## [SHORT PROBLEM]
In the listing below, locate the lines that hold the string "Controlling". Copy those lines.

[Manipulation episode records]
☆ ☆ ☆ ☆

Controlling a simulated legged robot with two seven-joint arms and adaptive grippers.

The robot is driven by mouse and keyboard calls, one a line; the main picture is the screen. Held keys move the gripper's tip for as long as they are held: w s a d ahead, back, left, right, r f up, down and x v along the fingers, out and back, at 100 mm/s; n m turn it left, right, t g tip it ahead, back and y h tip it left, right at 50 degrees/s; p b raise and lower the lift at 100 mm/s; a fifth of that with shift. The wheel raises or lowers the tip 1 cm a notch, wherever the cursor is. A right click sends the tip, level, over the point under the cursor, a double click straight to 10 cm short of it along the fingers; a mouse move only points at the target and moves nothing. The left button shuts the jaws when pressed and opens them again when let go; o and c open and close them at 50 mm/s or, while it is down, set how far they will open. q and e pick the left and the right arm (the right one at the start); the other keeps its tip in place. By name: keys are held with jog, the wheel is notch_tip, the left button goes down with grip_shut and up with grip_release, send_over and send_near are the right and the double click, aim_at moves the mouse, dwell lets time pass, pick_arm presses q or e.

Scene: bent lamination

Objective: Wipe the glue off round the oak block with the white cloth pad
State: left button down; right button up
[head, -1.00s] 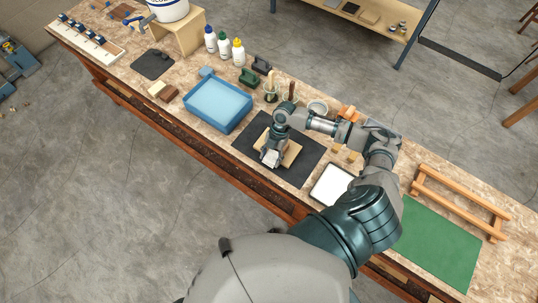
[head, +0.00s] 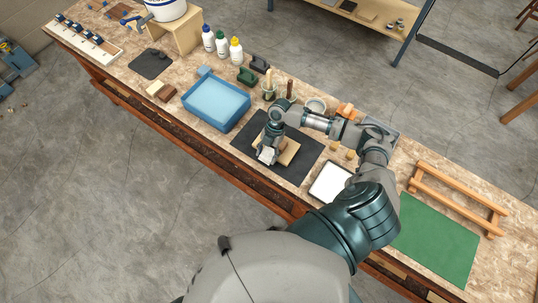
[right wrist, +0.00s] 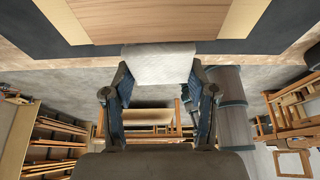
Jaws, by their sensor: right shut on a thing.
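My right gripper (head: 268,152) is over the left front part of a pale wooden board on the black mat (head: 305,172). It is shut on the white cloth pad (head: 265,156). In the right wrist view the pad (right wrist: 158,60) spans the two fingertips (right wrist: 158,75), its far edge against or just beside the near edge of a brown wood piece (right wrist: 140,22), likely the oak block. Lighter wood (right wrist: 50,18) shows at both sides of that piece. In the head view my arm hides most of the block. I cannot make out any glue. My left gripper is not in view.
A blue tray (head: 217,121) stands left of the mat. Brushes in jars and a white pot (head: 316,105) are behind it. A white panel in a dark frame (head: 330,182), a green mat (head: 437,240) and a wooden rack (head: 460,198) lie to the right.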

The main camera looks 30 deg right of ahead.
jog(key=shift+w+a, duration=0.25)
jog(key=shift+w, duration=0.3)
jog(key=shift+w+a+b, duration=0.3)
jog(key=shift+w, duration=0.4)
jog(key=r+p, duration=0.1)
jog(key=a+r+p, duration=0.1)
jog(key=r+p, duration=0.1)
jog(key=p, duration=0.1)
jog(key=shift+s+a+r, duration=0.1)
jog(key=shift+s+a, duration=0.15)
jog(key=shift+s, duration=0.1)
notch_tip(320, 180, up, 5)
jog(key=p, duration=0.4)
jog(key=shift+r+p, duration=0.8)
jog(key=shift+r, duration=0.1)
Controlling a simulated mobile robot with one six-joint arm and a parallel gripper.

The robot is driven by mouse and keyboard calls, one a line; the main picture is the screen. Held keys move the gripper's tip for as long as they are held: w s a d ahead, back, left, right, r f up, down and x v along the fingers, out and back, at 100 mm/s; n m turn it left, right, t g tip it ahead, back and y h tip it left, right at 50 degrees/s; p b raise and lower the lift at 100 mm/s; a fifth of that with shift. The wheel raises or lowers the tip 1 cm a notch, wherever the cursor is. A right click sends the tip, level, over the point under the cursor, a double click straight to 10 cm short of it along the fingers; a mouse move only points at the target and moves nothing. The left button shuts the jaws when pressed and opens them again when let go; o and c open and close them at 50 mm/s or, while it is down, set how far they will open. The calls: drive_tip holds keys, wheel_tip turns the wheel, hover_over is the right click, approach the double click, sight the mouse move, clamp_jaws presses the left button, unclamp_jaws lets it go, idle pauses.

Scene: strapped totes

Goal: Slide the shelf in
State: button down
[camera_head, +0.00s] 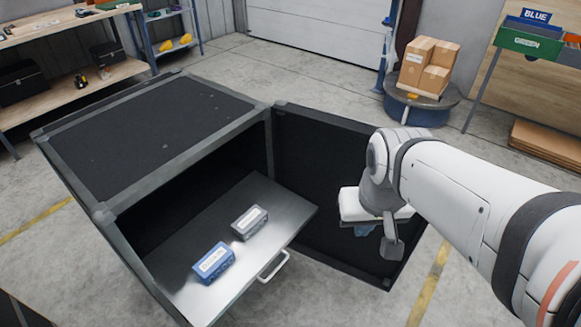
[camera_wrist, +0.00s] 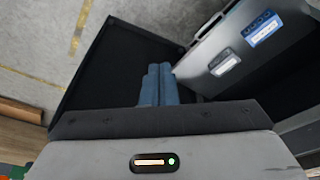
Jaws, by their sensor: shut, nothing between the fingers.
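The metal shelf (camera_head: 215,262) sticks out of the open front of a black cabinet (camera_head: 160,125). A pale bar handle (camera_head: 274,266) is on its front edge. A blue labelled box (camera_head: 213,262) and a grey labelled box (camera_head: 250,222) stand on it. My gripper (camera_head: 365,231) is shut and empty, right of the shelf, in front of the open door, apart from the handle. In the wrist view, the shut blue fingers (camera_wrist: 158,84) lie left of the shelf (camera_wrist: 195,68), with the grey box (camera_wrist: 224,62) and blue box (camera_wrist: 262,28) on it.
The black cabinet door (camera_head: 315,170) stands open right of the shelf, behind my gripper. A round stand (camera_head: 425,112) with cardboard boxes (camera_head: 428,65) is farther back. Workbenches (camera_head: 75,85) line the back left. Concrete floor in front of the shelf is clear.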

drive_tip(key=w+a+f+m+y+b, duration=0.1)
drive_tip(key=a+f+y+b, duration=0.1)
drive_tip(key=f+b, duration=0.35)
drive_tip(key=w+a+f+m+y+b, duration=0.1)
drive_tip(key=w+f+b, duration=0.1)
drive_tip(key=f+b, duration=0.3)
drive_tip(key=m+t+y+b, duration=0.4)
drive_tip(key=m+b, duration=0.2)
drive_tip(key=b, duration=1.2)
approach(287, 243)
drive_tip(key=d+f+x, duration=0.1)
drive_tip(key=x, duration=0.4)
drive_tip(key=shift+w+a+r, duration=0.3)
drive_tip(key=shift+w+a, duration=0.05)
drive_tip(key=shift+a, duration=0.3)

☆ ☆ ☆ ☆

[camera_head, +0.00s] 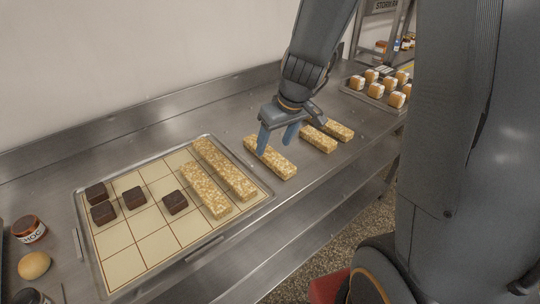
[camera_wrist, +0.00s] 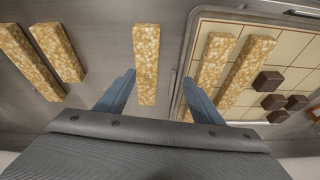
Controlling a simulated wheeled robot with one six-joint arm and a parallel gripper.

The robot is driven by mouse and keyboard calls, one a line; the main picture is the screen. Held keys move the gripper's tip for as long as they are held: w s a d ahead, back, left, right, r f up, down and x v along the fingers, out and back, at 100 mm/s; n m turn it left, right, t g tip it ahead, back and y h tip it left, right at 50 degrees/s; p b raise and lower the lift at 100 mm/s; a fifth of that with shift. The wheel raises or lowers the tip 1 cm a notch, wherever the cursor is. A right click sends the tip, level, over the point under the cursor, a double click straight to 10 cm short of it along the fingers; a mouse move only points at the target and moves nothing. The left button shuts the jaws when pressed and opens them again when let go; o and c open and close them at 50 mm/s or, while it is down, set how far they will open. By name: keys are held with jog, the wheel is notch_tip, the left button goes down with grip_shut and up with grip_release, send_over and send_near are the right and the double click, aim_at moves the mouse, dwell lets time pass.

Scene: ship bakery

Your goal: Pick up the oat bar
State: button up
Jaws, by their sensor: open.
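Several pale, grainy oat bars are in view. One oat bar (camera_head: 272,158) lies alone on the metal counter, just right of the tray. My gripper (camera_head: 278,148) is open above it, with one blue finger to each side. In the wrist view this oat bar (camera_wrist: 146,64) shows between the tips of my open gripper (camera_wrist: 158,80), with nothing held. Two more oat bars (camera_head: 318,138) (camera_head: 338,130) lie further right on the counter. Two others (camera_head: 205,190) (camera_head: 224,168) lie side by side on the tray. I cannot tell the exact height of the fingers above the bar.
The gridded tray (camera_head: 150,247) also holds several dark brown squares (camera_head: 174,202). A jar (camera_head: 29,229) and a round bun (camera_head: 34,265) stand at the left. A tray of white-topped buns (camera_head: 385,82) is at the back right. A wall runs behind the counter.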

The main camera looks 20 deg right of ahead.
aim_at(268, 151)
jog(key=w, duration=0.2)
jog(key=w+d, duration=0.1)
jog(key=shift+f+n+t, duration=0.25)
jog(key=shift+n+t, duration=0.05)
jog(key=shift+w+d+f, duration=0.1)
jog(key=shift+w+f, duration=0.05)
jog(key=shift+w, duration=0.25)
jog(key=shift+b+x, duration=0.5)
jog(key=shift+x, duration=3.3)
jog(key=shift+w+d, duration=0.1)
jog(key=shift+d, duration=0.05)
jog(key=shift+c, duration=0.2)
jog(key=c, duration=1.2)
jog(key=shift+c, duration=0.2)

☆ ☆ ☆ ☆

## [REPLY TO THE EXERCISE]
Controlling a simulated legged robot with two seven-joint arms and adaptive grippers.
Controlling a simulated mobile robot with one six-joint arm and a parallel gripper.
Controlling a simulated wheeled robot with one six-joint arm and a parallel gripper.

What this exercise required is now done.